Using and Configuring the Environment

Basic Usage

The main entrypoint to the BLE for most users is the gym environment. To use the environment, import the balloon environment and use gym to create it:

import balloon_learning_environment.env.balloon_env  # Registers the environment.
import gym

env = gym.make('BalloonLearningEnvironment-v0')

This will give you a new BalloonEnv object that follows the gym environment interface. Before we run the environment we can inspect the observation and action spaces:

>>> print(env.observation_space)
Box([0. 0. 0. ... 0. 0. 0.], [1. 1. 1. ... 1. 1. 1.], (1099,), float32)
>>> print(env.action_space)
Discrete(3)

Here we can see that the observation space is a 1099 dimensional array, and the action space has 3 discrete actions. We can use the environment as follows:

env.seed(0)
observation_0 = env.reset()
observation_1, reward, is_terminal, info = env.step(0)
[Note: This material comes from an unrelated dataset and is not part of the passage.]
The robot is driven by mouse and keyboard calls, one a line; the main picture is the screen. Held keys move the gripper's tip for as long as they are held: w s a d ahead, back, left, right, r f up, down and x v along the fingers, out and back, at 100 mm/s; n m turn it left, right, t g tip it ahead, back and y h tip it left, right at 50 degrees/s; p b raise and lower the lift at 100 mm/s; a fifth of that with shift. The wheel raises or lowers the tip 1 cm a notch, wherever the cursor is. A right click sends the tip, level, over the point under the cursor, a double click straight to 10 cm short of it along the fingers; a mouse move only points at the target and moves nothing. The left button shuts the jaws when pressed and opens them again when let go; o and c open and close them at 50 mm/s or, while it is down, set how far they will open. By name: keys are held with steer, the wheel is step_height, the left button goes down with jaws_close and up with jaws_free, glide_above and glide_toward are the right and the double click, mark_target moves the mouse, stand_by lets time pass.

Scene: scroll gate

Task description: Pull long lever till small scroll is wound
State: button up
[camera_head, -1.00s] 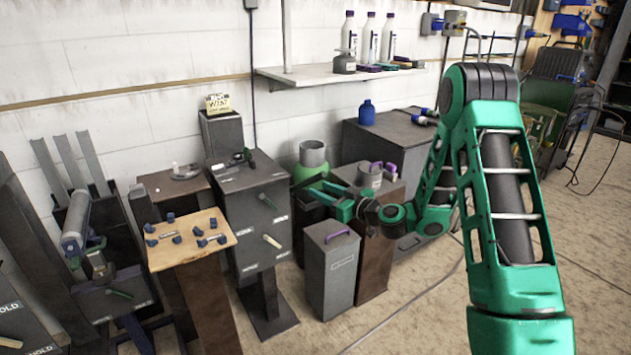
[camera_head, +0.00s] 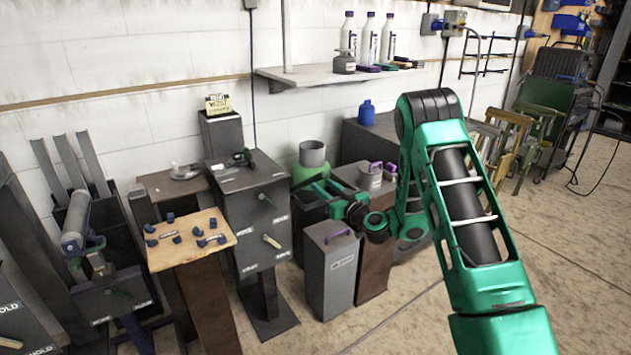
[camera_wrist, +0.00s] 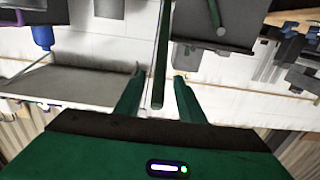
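My gripper (camera_head: 318,188) reaches left beside the dark grey cabinet (camera_head: 250,215) in the head view. In the wrist view my gripper (camera_wrist: 158,85) is open, with a long green rod (camera_wrist: 160,60) running between its fingers; I cannot tell whether they touch it. I cannot tell which of these is the small scroll or the long lever.
A wooden-topped stand (camera_head: 190,240) with several blue pieces stands left of the cabinet. A grey box with a purple handle (camera_head: 332,270) stands below my gripper. A green canister (camera_head: 312,160) is behind it. The floor at the right is open.

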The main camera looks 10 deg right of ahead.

In this snippet, we seeded the environment to give it a deterministic initialization. This is useful for replicating results (for example, in evaluation), but most of the time you’ll want to skip this line to have a random initialization. After seeding the environment we reset it and stepped once with action 0.

We expect the observations to have the shape specified by observation_space:

>>> print(type(observation_0), observation_0.shape)
<class 'numpy.ndarray'> (1099,)

The reward, is_terminal, and info objects are as follows:

>>> print(reward, is_terminal, info, sep='\n')
0.26891435801077535
False
{'out_of_power': False, 'envelope_burst': False, 'zeropressure': False, 'time_elapsed': datetime.timedelta(seconds=180)}

These should be enough to start training an RL agent.
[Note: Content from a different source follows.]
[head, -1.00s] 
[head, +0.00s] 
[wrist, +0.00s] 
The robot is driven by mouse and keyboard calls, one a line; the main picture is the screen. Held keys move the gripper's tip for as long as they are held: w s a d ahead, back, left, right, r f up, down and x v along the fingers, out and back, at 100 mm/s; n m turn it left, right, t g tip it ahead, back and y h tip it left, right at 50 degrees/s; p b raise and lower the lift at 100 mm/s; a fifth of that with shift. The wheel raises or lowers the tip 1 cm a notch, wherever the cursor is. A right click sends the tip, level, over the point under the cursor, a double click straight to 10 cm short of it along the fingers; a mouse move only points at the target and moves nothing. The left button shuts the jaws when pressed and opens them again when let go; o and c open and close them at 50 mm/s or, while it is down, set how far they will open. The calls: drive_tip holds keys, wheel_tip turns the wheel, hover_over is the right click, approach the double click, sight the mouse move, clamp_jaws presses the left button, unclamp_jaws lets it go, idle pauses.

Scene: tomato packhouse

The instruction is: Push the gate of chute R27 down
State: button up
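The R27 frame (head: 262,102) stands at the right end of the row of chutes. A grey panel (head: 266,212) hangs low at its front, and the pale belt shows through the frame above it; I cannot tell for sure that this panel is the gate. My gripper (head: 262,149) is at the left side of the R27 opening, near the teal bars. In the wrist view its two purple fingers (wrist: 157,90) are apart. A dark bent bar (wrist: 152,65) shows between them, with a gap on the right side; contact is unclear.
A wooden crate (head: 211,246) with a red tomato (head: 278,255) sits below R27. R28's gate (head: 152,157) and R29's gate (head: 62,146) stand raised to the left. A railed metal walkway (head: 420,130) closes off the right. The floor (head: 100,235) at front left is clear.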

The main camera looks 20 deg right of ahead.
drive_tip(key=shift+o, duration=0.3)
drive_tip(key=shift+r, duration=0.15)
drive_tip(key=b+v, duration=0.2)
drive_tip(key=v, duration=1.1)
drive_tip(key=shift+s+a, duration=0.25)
Configuring the Environment

The environment may be configured to give custom behavior. To see all options for configuring the environment, see the BalloonEnv constructor. Here, we highlight important options.

First, the FeatureConstructor class may be swapped out. The feature constructor receives observations from the simulator at each step, and returns features when required. This setup allows a feature constructor to maintain its own state, and use the simulator history to create a feature vector. The default feature constructor is the PerciatelliFeatureConstructor.

The reward function can also be swapped out. The default reward function, perciatelli_reward_function gives a reward of 1.0 as long as the agent is in the stationkeeping readius. The reward decays exponentially outside of this radius.

_images/reward_function.png